The shape of the skim baseline cannot be controlled, as it is a proprietary part of the software. However, the results presented here suggest that further refinements in the skim function, or at least the addition of control to the skim function might provide somewhat better integration results. Such features would be hard to design, and execution by the user would be difficult in the absence of information on the peak shape of the parent peak. But successful implementation of such an algorithm would be a welcome addition to current chromatography software.

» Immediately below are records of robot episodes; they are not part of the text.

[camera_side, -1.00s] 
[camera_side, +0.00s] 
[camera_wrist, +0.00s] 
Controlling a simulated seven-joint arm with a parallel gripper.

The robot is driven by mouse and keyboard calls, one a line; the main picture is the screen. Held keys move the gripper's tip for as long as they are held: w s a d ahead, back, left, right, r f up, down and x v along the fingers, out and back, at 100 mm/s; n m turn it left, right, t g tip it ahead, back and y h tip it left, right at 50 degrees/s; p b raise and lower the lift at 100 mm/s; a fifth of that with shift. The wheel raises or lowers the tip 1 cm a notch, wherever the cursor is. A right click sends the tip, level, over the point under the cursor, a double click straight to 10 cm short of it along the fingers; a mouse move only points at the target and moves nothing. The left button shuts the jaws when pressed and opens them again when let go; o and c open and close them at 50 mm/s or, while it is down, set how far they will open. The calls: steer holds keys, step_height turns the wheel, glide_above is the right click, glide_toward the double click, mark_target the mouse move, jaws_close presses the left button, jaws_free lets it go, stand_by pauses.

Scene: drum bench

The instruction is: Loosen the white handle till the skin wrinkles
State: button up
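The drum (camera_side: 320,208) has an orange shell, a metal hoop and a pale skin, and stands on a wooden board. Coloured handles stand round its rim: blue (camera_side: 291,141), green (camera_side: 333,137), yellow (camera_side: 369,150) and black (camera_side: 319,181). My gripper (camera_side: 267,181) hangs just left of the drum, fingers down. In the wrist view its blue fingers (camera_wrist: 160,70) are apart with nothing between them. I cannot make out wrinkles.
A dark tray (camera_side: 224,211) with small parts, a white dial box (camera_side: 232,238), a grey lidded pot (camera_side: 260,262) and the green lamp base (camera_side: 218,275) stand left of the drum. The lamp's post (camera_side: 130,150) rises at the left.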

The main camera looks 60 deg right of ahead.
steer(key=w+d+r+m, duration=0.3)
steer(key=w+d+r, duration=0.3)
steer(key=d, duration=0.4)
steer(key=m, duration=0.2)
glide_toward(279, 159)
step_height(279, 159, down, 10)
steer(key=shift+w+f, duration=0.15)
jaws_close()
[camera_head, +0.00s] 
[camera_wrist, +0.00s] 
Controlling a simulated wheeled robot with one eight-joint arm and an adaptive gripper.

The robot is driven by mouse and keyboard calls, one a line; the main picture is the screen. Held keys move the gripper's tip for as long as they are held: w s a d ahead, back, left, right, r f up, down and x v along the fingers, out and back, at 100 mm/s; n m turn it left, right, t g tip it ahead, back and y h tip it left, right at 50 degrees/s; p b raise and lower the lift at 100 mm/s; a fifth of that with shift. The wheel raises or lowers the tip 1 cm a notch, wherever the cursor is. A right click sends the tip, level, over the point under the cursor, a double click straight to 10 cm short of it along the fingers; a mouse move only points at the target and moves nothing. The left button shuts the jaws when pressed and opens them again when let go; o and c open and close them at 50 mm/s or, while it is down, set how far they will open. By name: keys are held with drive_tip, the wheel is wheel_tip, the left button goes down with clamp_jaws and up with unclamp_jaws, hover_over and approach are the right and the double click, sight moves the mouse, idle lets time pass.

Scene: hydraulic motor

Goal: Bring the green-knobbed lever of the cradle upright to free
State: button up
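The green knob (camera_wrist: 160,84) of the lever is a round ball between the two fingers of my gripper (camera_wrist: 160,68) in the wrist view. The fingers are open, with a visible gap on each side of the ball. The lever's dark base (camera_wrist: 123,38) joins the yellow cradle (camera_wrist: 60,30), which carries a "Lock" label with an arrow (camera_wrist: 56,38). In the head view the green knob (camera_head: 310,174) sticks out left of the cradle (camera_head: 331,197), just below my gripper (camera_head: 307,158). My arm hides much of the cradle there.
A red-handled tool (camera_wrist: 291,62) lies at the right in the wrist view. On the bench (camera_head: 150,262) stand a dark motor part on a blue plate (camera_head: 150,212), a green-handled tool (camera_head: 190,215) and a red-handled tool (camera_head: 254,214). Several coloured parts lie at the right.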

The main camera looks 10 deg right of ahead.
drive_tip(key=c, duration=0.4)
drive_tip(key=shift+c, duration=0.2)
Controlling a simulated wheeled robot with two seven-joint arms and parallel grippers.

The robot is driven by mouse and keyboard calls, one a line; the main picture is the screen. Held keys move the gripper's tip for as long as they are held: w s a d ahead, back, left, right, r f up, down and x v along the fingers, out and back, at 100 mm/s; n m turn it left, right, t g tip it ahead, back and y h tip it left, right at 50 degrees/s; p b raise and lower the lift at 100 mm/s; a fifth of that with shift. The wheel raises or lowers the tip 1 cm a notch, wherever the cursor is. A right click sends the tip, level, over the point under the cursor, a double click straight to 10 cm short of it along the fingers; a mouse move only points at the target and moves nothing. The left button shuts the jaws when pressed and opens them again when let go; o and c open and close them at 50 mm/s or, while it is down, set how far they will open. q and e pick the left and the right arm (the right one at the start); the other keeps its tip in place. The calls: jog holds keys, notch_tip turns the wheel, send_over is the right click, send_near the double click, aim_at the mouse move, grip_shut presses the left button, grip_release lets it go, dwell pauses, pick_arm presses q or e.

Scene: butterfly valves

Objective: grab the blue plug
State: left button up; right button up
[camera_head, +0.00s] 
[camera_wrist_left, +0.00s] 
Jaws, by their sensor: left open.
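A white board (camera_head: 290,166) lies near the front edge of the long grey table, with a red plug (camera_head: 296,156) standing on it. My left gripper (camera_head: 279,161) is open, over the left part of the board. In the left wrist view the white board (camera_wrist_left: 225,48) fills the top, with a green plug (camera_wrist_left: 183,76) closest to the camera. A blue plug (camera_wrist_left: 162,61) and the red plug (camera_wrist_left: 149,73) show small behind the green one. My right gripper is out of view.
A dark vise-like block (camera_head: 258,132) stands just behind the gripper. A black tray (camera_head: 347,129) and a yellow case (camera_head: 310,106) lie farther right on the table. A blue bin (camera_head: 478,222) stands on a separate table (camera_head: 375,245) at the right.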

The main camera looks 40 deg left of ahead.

The errors described here highlight the difficulty of working with separations where one peak is significantly smaller than the other peaks. As noted earlier, low-level impurities can interfere with peaks of interest in many cases. In other situations, the impurities simply can cause a disturbance in the baseline that results in a change in the location of the peak start and stop points. For most analyses, such a change would not be noticeable, either visually on the chromatogram, or in the resulting data. However, when one peak of interest is small (less than 5% of other peaks), the changes caused by an impurity which is present even at levels below 0.1% can create significant integration errors. The analyst must be very careful in reviewing the baseline and integration points, to ensure that these errors are recognized and minimized.

Figure 5

The cause of this extended tail very near the baseline is not clear. It seems unlikely that this tailing results from the same mechanisms responsible for asymmetry at higher points on the peak. It would be interesting to study whether this tail is unique to the instrument, the column, the analyte, or some combination of them. But regardless of the source, conventional peak symmetry measurements will not detect this tailing, yet it has a significant impact on integration of small peaks that appear on the tail. Ultimately, it might be necessary to report peak symmetry values at 0.1–0.5% of peak height for challenging separation problems such as those described here.

Conclusions

When the second peak is small and resolution is at least 2.0, the skim method with height measurement produces accurate results. When the first peak is small, the drop–height combination provides the least integration error at all peak size ratios and resolutions. At resolution 1.5, with the second peak small and measuring at least 2% of the large peak, the drop–height method is more accurate, although there will be a small positive error in the result. For smaller second peaks and lower resolution, there are no methods that produce accurate results. The exponential skim–height procedure provides the least error, but it has a relatively large negative value. The Gaussian skim–height method also provides accurate results at resolution equal to 1.5, but the errors change significantly with changes in resolution. The drop method for very small second peaks produces a very large positive error. In general for large peak size ratios, resolution less than 1.5 should be avoided.

Most of the integration errors are due to extended tailing from the large peak, at levels very near the baseline. This region of the chromatogram must be examined carefully, and integration baselines must be drawn to follow this tail to minimize integration errors.